Robot control records:
• • •
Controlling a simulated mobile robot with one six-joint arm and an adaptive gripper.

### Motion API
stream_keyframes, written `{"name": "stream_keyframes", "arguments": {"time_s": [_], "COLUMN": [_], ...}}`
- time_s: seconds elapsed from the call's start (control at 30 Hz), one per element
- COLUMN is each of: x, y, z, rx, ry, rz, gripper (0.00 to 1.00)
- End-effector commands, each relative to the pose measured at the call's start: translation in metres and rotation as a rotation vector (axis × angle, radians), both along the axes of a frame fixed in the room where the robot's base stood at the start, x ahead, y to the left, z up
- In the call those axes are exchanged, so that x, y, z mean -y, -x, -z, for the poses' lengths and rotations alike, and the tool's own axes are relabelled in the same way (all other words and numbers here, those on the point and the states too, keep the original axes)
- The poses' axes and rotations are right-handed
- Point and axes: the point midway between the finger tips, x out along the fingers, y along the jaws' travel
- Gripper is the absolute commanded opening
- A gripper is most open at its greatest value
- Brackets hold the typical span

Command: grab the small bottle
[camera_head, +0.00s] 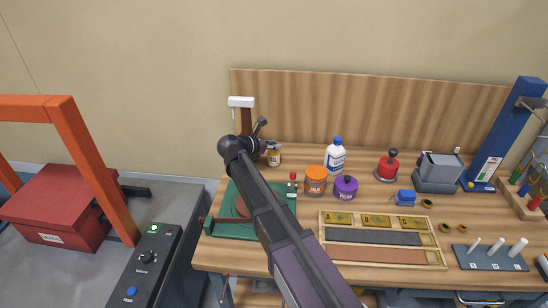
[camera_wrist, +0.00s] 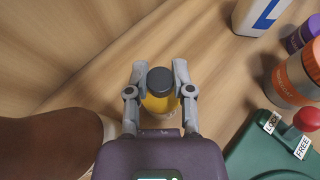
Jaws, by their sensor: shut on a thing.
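The small bottle has a dark cap and a yellow-orange body. In the wrist view the small bottle (camera_wrist: 160,84) stands between the two grey fingers of my gripper (camera_wrist: 160,95), which are shut on it from both sides. In the head view the small bottle (camera_head: 274,156) shows at the back of the wooden bench, just right of my gripper (camera_head: 264,147). I cannot tell whether its base touches the bench.
A white bottle (camera_head: 336,157), an orange jar (camera_head: 315,181) and a purple jar (camera_head: 344,188) stand to the right. A green fixture (camera_head: 238,231) with a red-knobbed lever lies in front. A wooden backboard (camera_head: 380,115) rises behind. A brown post (camera_wrist: 45,135) is close at left in the wrist view.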

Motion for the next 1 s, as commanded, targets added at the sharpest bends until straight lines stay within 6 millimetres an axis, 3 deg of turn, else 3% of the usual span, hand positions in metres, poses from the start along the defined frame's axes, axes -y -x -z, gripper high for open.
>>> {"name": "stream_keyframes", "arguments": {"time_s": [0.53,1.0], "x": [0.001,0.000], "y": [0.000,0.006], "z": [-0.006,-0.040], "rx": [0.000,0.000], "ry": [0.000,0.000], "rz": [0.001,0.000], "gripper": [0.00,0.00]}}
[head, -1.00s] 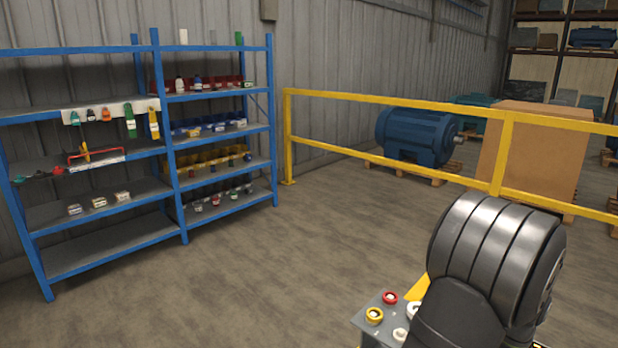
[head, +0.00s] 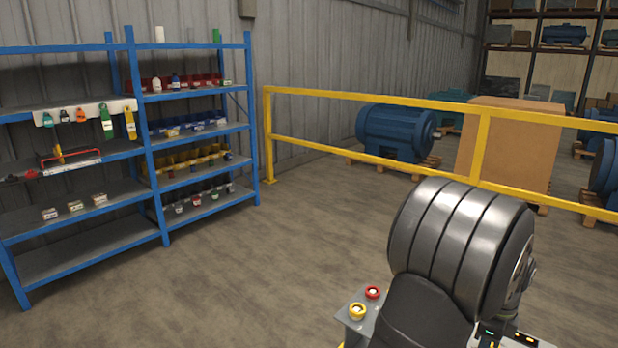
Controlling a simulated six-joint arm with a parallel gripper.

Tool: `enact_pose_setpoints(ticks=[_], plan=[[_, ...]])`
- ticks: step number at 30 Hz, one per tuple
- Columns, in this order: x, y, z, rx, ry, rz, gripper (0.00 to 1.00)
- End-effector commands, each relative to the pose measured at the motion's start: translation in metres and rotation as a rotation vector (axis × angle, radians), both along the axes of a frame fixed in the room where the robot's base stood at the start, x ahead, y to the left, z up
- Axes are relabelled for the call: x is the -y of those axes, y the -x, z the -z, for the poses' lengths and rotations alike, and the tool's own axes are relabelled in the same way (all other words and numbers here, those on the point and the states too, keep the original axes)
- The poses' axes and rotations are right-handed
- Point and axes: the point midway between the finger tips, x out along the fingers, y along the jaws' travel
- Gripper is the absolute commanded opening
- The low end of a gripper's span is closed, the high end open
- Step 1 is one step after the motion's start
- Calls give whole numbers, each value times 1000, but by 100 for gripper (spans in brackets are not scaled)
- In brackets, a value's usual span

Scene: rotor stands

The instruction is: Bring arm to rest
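My gripper is not in view in the head picture. A large dark grey ribbed part with a rounded front, which looks like a link of my own arm, fills the lower right and hides what lies behind it. No rotor stand can be made out.
A blue shelving unit (head: 162,218) with small bins, bottles and tools stands at the left wall. A yellow guard rail (head: 350,96) runs across the right. Behind it are a blue motor (head: 392,130) on a pallet and a brown box (head: 512,148). The floor (head: 270,255) between is clear.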

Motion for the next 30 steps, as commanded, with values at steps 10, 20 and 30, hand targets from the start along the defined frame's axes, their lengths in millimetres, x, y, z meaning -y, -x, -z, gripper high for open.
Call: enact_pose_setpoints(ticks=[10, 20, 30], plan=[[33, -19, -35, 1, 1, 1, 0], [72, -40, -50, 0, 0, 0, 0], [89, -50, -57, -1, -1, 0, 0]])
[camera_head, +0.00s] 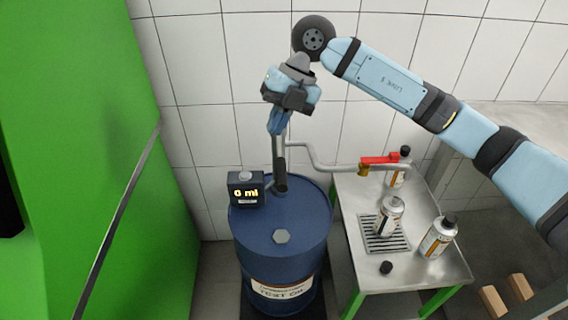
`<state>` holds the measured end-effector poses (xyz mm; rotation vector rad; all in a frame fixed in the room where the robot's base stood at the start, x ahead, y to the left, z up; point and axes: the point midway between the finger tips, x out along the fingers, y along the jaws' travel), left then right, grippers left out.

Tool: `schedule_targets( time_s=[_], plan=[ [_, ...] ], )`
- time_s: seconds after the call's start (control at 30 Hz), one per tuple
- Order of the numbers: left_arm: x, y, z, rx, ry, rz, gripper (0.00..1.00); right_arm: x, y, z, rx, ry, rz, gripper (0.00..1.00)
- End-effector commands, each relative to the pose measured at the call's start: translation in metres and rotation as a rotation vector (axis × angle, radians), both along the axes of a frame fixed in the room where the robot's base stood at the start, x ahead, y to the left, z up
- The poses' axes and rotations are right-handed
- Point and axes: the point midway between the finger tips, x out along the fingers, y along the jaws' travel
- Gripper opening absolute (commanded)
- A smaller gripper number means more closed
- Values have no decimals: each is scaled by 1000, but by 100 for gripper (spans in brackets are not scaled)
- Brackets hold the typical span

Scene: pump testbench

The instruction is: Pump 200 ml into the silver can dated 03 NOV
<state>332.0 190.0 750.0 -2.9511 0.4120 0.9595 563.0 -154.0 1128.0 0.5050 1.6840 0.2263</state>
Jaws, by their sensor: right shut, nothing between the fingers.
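My right gripper (276,126) points down above the blue drum (257,222), shut and empty, close to the upper end of the pump (279,150); I cannot tell whether it touches it. A meter (245,190) on the drum reads 0 ml. A pipe (335,168) runs right to a tap with a red lever (380,160). A silver can (390,216) without a black cap stands on the drip grate (372,241). A black-capped can (438,238) stands to its right, and another (399,176) stands behind, partly hidden by the tap. The label dates are unreadable. My left gripper is out of view.
A loose black cap (386,267) lies on the steel table (420,274) in front of the grate. A green panel (75,130) fills the left side. Wooden blocks (521,288) lie at the lower right. A tiled wall (210,120) stands behind.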

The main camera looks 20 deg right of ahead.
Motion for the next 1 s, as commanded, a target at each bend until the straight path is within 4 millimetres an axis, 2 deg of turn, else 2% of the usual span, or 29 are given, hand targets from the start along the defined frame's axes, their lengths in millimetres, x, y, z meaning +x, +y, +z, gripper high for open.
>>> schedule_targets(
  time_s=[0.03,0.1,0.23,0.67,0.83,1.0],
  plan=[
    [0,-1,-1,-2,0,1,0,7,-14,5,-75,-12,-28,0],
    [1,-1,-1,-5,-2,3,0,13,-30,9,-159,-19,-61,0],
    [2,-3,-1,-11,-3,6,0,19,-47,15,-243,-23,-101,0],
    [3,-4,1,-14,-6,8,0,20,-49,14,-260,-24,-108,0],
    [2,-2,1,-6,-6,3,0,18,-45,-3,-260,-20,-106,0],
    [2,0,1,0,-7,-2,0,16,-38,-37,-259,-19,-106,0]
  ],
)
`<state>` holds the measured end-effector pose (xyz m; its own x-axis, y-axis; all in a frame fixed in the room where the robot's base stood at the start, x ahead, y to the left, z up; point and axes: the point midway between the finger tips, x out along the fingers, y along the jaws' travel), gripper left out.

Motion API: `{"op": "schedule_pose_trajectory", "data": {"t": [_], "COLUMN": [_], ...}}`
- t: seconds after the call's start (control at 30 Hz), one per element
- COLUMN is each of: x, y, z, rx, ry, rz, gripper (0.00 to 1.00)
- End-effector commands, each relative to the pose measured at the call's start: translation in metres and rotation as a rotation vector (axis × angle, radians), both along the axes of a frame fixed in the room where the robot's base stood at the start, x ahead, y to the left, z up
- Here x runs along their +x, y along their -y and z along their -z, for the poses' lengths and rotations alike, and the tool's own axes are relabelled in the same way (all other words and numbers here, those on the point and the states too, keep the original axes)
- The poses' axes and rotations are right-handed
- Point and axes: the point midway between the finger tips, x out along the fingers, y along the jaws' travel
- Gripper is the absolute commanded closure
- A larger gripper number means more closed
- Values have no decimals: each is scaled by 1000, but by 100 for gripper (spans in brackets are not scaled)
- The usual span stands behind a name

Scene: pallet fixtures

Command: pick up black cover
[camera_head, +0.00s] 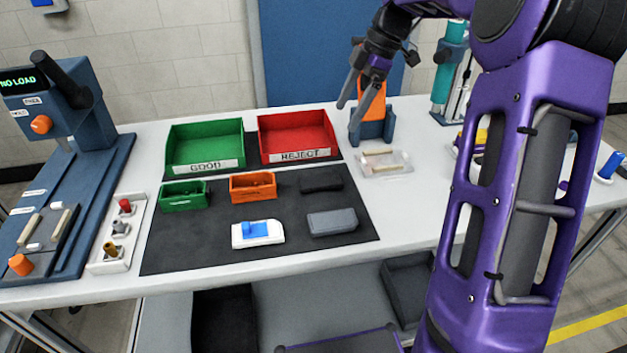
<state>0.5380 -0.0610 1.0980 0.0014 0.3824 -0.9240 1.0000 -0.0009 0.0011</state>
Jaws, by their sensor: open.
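A low black piece (321,179), which looks like the black cover, lies on the dark mat (190,245), behind a dark grey block-shaped piece (332,222). Its outline is hard to read against the mat. My gripper (350,115) is open and empty, with its two fingers pointing down and left. In the picture it is above and to the right of the black piece, in front of an orange and blue stand (372,125), and apart from the cover.
A green GOOD bin (205,165) and red REJECT bin (297,155) stand behind the mat. Small green (183,203) and orange (253,194) boxes and a white-and-blue part (257,241) are on it. A clear tray (386,170) sits right of the mat. A press (70,100) stands left.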

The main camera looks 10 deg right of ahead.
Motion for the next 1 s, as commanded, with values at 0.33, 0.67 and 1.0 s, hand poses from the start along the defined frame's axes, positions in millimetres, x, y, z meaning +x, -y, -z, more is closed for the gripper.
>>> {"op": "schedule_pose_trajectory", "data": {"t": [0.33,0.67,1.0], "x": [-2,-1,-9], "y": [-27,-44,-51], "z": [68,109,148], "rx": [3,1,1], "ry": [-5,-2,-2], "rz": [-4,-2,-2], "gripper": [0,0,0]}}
• • •
_Problem requirements:_
Take the material above from its first line through the line holding "[camera_wrist, +0.00s]" and set it down exactly, without the pictures.

_Output for this task:_
Controlling a simulated mobile robot with one six-joint arm and an adaptive gripper.

### Motion API
stream_keyframes, written `{"name": "stream_keyframes", "arguments": {"time_s": [_], "COLUMN": [_], ...}}`
- time_s: seconds elapsed from the call's start (control at 30 Hz), one per element
- COLUMN is each of: x, y, z, rx, ry, rz, gripper (0.00 to 1.00)
- End-effector commands, each relative to the pose measured at the call's start: translation in metres and rotation as a rotation vector (axis × angle, radians), both along the axes of a frame fixed in the room where the robot's base stood at the start, x ahead, y to the left, z up
- In the call those axes are exchanged, so that x, y, z mean -y, -x, -z, for the poses' lengths and rotations alike, and the tool's own axes are relabelled in the same way (all other words and numbers here, those on the point and the states too, keep the original axes)
- The poses' axes and rotations are right-handed
- Point and axes: the point midway between the finger tips, x out along the fingers, y along the jaws' travel
- Gripper is the absolute commanded opening
- A gripper is most open at its greatest value
- Brackets hold the typical span

Command: grab the small bottle
[camera_head, +0.00s] 
[camera_wrist, +0.00s] 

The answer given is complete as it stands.